- TASK BRIEF: Read the records and gather each line that includes "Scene".

- DATASET ENTRIES:

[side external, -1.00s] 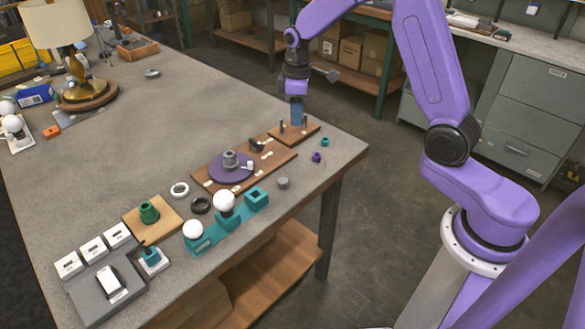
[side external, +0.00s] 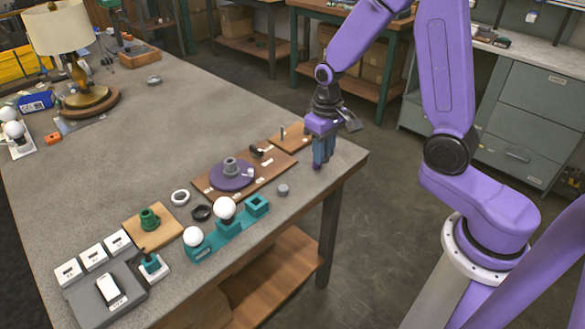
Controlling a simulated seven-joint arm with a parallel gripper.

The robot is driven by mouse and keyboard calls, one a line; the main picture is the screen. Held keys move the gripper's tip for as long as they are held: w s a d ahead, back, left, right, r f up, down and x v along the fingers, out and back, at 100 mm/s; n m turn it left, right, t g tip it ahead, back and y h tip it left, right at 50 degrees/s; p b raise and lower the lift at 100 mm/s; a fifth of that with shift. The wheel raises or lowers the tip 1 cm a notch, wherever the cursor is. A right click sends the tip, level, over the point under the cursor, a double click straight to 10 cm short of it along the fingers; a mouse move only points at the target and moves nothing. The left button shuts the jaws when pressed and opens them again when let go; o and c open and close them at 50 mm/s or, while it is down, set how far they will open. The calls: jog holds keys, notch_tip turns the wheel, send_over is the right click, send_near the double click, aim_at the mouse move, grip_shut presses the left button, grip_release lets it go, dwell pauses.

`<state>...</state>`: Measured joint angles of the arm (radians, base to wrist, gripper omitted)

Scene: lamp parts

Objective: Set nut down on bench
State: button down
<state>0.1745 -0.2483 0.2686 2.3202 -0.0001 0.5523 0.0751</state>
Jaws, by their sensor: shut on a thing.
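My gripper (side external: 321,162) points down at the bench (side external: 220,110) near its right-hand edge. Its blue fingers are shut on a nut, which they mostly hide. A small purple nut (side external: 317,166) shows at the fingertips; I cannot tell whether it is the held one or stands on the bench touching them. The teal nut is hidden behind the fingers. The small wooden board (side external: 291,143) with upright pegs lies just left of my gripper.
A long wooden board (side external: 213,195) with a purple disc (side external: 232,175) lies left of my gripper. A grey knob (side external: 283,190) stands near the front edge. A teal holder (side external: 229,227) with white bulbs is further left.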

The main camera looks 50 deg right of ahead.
--
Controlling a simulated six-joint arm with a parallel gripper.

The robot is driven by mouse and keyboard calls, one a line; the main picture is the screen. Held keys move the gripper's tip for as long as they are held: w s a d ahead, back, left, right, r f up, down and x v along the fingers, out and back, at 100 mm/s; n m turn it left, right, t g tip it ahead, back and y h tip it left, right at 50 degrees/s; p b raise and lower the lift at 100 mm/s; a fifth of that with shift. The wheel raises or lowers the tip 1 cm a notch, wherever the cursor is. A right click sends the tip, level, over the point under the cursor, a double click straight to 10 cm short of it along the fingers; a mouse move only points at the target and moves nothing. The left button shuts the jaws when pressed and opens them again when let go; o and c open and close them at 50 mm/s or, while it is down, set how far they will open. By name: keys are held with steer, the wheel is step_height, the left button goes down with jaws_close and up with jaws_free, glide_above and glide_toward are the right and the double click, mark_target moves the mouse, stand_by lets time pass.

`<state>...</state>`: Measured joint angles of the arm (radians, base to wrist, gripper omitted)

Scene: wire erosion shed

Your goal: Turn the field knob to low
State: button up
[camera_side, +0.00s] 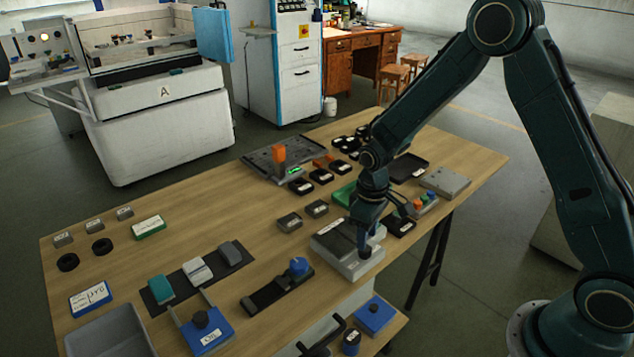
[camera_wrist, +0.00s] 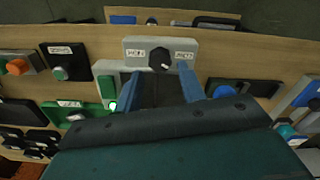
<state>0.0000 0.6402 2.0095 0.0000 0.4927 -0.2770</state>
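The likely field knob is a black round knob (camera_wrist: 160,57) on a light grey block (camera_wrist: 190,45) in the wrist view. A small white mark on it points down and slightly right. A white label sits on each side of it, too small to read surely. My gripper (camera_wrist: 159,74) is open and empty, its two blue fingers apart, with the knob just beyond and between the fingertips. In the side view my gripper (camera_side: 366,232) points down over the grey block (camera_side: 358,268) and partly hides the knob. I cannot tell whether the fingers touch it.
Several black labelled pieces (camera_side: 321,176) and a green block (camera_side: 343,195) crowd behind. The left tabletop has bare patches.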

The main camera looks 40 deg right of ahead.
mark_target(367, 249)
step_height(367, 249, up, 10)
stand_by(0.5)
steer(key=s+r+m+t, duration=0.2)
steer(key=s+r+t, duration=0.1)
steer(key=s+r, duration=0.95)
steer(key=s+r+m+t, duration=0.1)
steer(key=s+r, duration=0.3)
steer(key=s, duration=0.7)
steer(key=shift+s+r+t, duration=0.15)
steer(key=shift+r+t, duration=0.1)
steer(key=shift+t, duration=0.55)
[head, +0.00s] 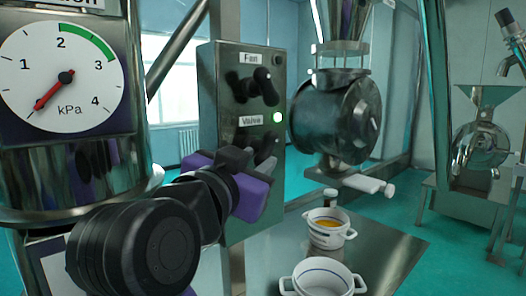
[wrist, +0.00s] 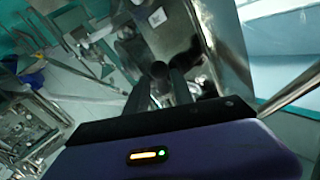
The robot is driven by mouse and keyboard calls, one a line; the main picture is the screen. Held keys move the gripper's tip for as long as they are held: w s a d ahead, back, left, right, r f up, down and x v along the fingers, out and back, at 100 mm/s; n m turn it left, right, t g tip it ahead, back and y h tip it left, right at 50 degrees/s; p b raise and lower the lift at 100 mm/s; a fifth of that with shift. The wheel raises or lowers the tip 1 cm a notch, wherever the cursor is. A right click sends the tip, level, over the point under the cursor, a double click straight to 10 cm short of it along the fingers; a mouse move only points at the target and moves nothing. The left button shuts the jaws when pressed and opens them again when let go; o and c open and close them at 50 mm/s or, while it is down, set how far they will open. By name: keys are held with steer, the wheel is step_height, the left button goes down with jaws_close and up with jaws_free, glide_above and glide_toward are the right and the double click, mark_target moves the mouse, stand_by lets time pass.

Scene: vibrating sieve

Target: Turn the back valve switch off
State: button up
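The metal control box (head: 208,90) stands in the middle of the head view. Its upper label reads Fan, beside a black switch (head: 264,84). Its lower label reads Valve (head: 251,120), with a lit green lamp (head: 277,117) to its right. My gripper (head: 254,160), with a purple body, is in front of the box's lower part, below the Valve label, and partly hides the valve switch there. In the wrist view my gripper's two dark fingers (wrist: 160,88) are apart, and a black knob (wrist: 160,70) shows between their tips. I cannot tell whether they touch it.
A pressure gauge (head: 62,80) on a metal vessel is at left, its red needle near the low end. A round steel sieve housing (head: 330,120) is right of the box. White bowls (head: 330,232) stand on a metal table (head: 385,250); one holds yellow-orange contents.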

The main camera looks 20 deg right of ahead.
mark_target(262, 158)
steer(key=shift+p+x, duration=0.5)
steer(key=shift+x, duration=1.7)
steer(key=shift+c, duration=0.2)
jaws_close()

- RESPONSE TO THIS TASK:
Scene: lamp parts
Scene: wire erosion shed
Scene: vibrating sieve

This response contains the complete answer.